The C functions prime_factors and goldbach have void instead of a return type, but ctypes by default replaces the C void with the Python int. When called from Python code, the two C functions then return a random (hence, meaningless) integer value from the stack. However, ctypes can be configured to have the functions return None (Python's null type) instead. Here's the configuration for the prime_factors function:

primes.prime_factors.restype = None

A similar statement handles the goldbach function.

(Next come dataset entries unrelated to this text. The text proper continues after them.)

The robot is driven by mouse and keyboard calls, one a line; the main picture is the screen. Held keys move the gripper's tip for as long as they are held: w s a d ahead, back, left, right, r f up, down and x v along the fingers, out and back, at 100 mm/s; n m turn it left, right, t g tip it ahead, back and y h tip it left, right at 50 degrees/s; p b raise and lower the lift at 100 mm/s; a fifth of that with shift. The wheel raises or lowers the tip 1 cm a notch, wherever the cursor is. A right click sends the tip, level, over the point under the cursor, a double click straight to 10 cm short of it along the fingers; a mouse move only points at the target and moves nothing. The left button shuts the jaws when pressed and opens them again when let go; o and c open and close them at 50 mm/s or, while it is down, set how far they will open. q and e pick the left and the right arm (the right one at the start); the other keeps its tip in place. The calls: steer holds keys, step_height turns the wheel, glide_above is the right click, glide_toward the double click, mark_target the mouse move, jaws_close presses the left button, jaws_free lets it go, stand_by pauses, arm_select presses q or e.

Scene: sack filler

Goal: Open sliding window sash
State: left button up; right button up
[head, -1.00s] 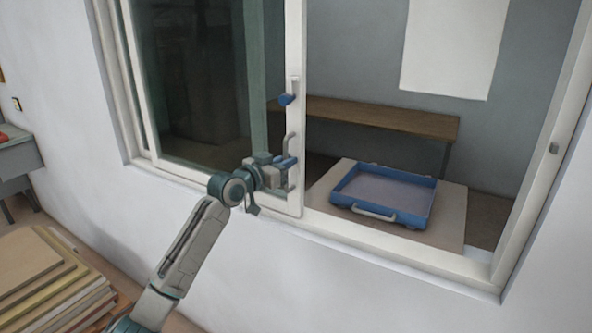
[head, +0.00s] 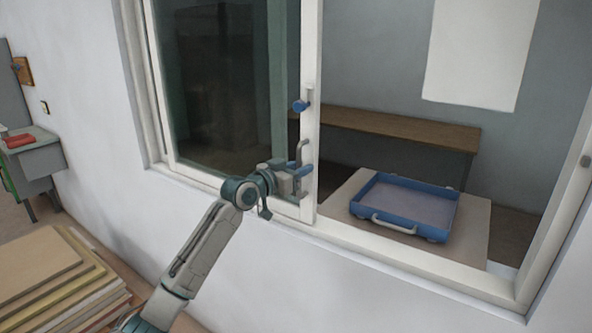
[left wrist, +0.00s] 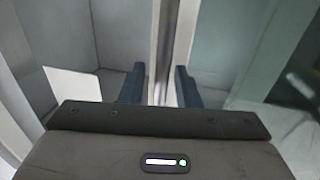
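The white-framed sliding sash (head: 311,130) holds dark glass and stands across the left part of the window, with an open gap to its right. Its upright edge carries a grey bow handle (head: 304,152) and, above it, a blue latch knob (head: 301,106). My left gripper (head: 300,172) is at the lower part of the handle, its blue fingers around it. In the left wrist view the fingers (left wrist: 160,88) stand a little apart with a narrow upright bar between them. Their contact is partly hidden. My right gripper is not in view.
The white window frame (head: 420,265) runs along the sill to the right. Beyond the opening, a blue tray (head: 448,215) rests on a pale board, with a wooden bench (head: 400,127) behind. Stacked boards (head: 60,275) stand at lower left, and a grey table (head: 36,160) at far left.

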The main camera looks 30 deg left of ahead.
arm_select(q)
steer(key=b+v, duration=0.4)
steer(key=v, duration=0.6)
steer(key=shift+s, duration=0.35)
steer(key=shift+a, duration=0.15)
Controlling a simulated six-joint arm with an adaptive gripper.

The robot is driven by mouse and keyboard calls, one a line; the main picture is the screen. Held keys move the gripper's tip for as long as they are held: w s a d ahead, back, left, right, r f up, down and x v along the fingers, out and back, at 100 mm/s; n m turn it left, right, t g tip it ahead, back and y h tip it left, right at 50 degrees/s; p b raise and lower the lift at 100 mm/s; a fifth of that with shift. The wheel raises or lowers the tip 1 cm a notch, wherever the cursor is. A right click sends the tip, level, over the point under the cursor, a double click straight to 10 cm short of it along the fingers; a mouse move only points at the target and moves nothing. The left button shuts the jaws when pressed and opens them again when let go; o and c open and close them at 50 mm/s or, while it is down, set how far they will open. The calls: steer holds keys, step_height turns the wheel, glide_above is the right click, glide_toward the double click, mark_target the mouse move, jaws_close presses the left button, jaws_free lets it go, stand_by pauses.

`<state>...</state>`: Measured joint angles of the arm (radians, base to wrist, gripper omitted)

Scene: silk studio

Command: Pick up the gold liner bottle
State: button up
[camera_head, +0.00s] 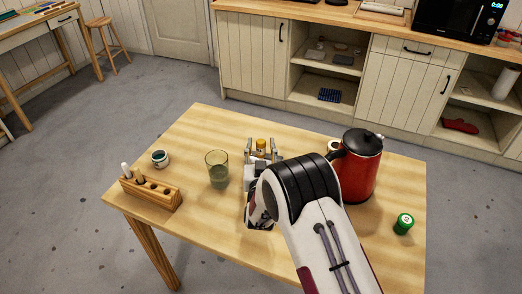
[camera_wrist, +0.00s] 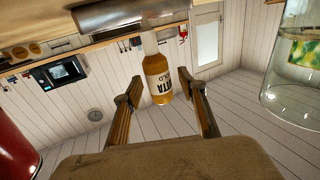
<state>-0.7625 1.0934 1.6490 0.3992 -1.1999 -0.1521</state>
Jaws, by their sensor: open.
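The gold liner bottle (camera_head: 261,145) stands on the wooden table, its gold top showing between my gripper's fingers in the head view. In the wrist view, which looks upside down, the bottle (camera_wrist: 157,82) has a gold part with dark lettering and a pale part. My gripper (camera_head: 262,147) is open, one finger on each side of the bottle. The fingers (camera_wrist: 161,80) also show in the wrist view, with visible gaps between each finger and the bottle. The bottle's lower part is hidden by my gripper in the head view.
Right of my gripper stands a red pot (camera_head: 360,172) with a black lid, with a green-topped jar (camera_head: 404,222) farther right. Left are a glass (camera_head: 217,172), a small jar (camera_head: 160,158) and a wooden rack (camera_head: 152,192). The table's (camera_head: 205,235) front left is clear.

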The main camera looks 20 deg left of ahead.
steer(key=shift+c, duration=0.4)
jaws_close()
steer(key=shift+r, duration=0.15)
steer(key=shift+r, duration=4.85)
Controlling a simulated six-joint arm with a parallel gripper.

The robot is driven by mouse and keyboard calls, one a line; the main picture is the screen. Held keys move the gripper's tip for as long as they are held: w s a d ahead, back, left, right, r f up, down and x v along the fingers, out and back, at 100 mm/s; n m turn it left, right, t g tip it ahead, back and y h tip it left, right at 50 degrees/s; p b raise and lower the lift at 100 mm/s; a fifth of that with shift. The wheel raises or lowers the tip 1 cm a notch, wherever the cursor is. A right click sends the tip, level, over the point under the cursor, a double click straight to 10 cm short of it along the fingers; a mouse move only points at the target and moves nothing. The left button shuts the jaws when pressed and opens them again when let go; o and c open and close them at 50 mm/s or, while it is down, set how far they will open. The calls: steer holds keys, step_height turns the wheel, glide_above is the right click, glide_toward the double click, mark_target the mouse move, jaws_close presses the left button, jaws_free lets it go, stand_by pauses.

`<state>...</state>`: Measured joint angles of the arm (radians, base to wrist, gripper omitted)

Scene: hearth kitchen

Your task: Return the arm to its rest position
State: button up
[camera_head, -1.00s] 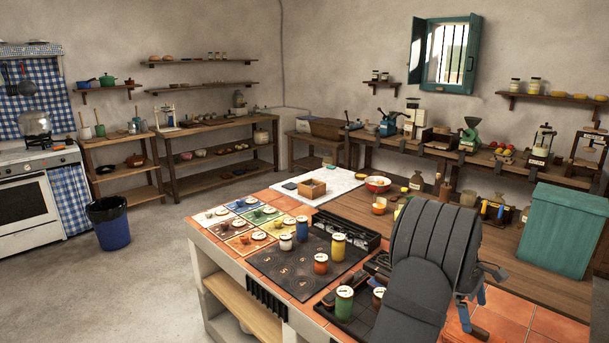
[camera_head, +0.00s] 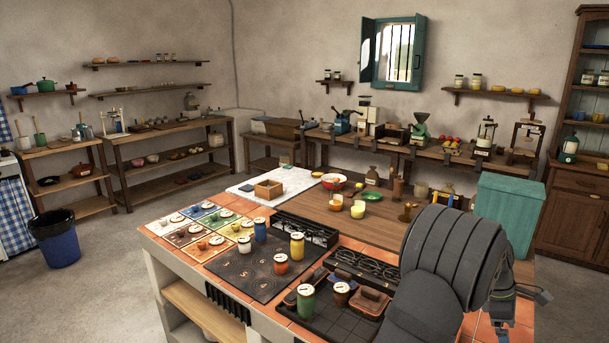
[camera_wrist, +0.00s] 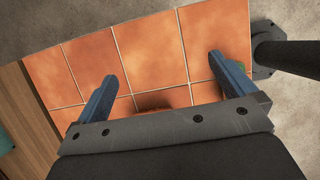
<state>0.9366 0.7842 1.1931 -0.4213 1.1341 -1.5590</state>
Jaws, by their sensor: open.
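My arm reaches over the right front of the counter in the head view, its dark ribbed links hiding part of the counter behind. My gripper (camera_head: 500,325) points down near the right front corner, over the orange tiles. In the wrist view my gripper (camera_wrist: 168,88) has its two blue fingers wide apart. Only bare orange tiles (camera_wrist: 150,50) show between the fingers, with a dark shadow on them. Nothing is held.
Near my arm stand a green jar (camera_head: 306,300), a brown jar (camera_head: 341,294) and a dark tray (camera_head: 345,322). A teal box (camera_head: 508,213) stands behind the arm. The wrist view shows the tile edge, grey floor (camera_wrist: 300,15) and a dark post (camera_wrist: 290,57).

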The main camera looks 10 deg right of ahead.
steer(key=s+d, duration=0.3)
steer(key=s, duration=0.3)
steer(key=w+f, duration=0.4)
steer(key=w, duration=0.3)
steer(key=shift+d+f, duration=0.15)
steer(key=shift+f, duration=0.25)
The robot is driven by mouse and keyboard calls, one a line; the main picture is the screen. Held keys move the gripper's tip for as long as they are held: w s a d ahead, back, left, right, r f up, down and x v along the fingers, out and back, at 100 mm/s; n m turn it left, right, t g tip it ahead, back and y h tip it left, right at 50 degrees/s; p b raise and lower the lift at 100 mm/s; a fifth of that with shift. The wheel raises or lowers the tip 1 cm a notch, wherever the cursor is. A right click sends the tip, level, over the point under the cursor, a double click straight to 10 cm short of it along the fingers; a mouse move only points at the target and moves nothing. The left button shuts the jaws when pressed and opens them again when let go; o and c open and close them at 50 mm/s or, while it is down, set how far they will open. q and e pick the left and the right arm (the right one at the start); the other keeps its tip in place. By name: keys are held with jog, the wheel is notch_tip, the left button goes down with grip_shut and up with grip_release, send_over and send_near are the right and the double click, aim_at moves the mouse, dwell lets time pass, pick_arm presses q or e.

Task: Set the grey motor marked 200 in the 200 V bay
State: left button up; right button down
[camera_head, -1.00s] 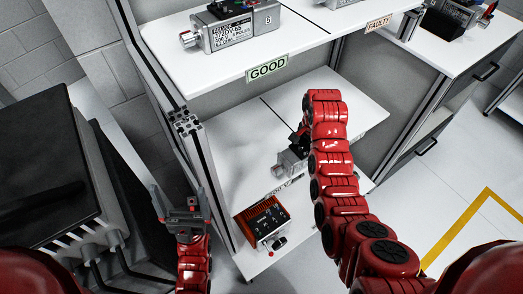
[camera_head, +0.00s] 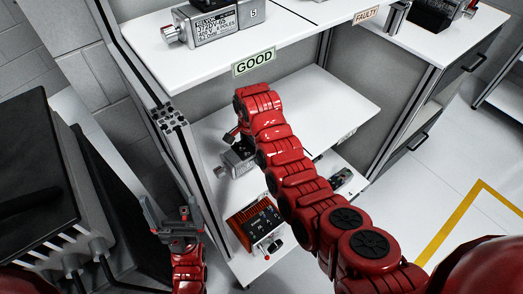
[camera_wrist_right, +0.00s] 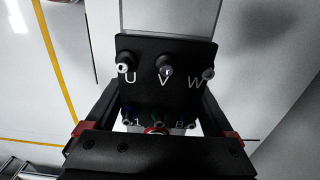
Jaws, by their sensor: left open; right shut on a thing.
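The grey motor (camera_head: 238,158) shows partly in the head view, at the left part of the lower white shelf, and my right arm hides the rest of it. Its marking is not readable. In the right wrist view, a black terminal plate lettered U, V, W (camera_wrist_right: 163,78) sits between the fingers of my right gripper (camera_wrist_right: 160,132), which is shut on the motor. Whether the motor touches the shelf is not clear. My left gripper (camera_head: 175,226) is open and empty, low at the left beside the shelf post. No 200 V label is readable.
An orange-and-black device (camera_head: 256,226) stands on the bottom shelf. Another small device (camera_head: 341,180) is right of my arm. A labelled motor (camera_head: 205,24) sits on the top shelf above the GOOD sign (camera_head: 254,63). An aluminium post (camera_head: 170,117) bounds the shelves at left.

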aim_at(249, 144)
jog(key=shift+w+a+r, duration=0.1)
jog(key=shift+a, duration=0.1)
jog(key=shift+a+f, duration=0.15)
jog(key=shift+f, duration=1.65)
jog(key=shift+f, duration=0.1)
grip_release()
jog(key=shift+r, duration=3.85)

The interactive session below (in Python 3) shows that the interface between a Python client and the primes library is straightforward:

>>> from ctypes import cdll

>>> primes = cdll.LoadLibrary("libshprimes.so") ## logical name

>>> primes.is_prime(13)
1
>>> primes.is_prime(12)
0

>>> primes.are_coprimes(8, 24)
0
>>> primes.are_coprimes(8, 25)
1

>>> primes.prime_factors.restype = None
>>> primes.goldbach.restype = None

>>> primes.prime_factors(72)
2 2 2 3 3

>>> primes.goldbach(32)
32 = 3 + 29
32 = 13 + 19

The functions in the primes library use only a simple data type, unsigned int. If this C library used complicated types such as structures, and if pointers to structures were passed to and returned from library functions, then an FFI more powerful than ctypes might be better for a smooth interface between Python and C. Nonetheless, the ctypes example shows that a Python client can use a library written in C. Indeed, the popular NumPy library for scientific computing is written in C and then exposed in a high-level Python API.

The simple primes library and the advanced NumPy library underscore that C remains the lingua franca among programming languages. Almost every language can talk to C—and, through C, to any other language that talks to C. Python talks easily to C and, as another example, Java may do the same when Project Panama becomes an alternative to Java Native Interface (JNI).